Will you quote all of the entries, word for word?
-*-
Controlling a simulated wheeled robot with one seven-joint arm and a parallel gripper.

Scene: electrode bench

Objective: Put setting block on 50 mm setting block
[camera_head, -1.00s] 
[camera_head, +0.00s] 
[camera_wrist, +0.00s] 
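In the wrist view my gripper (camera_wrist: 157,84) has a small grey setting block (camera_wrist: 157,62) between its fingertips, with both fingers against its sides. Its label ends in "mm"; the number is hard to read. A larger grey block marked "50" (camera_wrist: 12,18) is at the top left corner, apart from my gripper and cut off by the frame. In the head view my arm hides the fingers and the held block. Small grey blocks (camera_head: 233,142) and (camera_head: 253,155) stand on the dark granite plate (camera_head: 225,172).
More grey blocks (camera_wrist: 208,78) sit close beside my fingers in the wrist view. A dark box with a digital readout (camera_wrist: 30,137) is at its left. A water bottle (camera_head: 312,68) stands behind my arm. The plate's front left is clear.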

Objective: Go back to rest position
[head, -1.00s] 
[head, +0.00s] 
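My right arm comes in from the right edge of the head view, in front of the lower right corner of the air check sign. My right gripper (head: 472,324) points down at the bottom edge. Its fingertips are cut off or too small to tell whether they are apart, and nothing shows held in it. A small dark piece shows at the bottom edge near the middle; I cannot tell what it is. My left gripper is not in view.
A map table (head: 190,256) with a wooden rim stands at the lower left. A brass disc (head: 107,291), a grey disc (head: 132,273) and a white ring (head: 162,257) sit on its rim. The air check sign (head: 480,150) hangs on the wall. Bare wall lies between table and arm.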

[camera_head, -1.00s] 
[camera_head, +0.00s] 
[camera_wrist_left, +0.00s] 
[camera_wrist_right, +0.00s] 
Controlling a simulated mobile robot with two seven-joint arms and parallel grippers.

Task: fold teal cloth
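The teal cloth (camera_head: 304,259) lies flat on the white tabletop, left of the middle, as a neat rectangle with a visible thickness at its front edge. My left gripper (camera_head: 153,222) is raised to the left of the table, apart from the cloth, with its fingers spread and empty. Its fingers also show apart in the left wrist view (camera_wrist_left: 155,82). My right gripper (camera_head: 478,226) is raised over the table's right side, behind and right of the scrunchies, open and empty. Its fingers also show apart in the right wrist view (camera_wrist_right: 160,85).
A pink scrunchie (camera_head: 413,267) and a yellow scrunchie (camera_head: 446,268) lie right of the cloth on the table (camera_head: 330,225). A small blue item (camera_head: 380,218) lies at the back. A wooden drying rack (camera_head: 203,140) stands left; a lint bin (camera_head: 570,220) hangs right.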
-*-
§ **COMPLETE ANSWER**:
Controlling a simulated wheeled robot with one seven-joint arm and a parallel gripper.

Scene: electrode bench

Objective: Put setting block on 50 mm setting block
[camera_head, -1.00s] 
[camera_head, +0.00s] 
[camera_wrist, +0.00s] 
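In the wrist view my gripper (camera_wrist: 157,84) has a small grey setting block (camera_wrist: 157,62) between its fingertips, with both fingers against its sides. Its label ends in "mm"; the number is hard to read. A larger grey block marked "50" (camera_wrist: 12,18) is at the top left corner, apart from my gripper and cut off by the frame. In the head view my arm hides the fingers and the held block. Small grey blocks (camera_head: 233,142) and (camera_head: 253,155) stand on the dark granite plate (camera_head: 225,172).
More grey blocks (camera_wrist: 208,78) sit close beside my fingers in the wrist view. A dark box with a digital readout (camera_wrist: 30,137) is at its left. A water bottle (camera_head: 312,68) stands behind my arm. The plate's front left is clear.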

Objective: Go back to rest position
[head, -1.00s] 
[head, +0.00s] 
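My right arm comes in from the right edge of the head view, in front of the lower right corner of the air check sign. My right gripper (head: 472,324) points down at the bottom edge. Its fingertips are cut off or too small to tell whether they are apart, and nothing shows held in it. A small dark piece shows at the bottom edge near the middle; I cannot tell what it is. My left gripper is not in view.
A map table (head: 190,256) with a wooden rim stands at the lower left. A brass disc (head: 107,291), a grey disc (head: 132,273) and a white ring (head: 162,257) sit on its rim. The air check sign (head: 480,150) hangs on the wall. Bare wall lies between table and arm.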

[camera_head, -1.00s] 
[camera_head, +0.00s] 
[camera_wrist_left, +0.00s] 
[camera_wrist_right, +0.00s] 
Controlling a simulated mobile robot with two seven-joint arms and parallel grippers.

Task: fold teal cloth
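The teal cloth (camera_head: 304,259) lies flat on the white tabletop, left of the middle, as a neat rectangle with a visible thickness at its front edge. My left gripper (camera_head: 153,222) is raised to the left of the table, apart from the cloth, with its fingers spread and empty. Its fingers also show apart in the left wrist view (camera_wrist_left: 155,82). My right gripper (camera_head: 478,226) is raised over the table's right side, behind and right of the scrunchies, open and empty. Its fingers also show apart in the right wrist view (camera_wrist_right: 160,85).
A pink scrunchie (camera_head: 413,267) and a yellow scrunchie (camera_head: 446,268) lie right of the cloth on the table (camera_head: 330,225). A small blue item (camera_head: 380,218) lies at the back. A wooden drying rack (camera_head: 203,140) stands left; a lint bin (camera_head: 570,220) hangs right.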

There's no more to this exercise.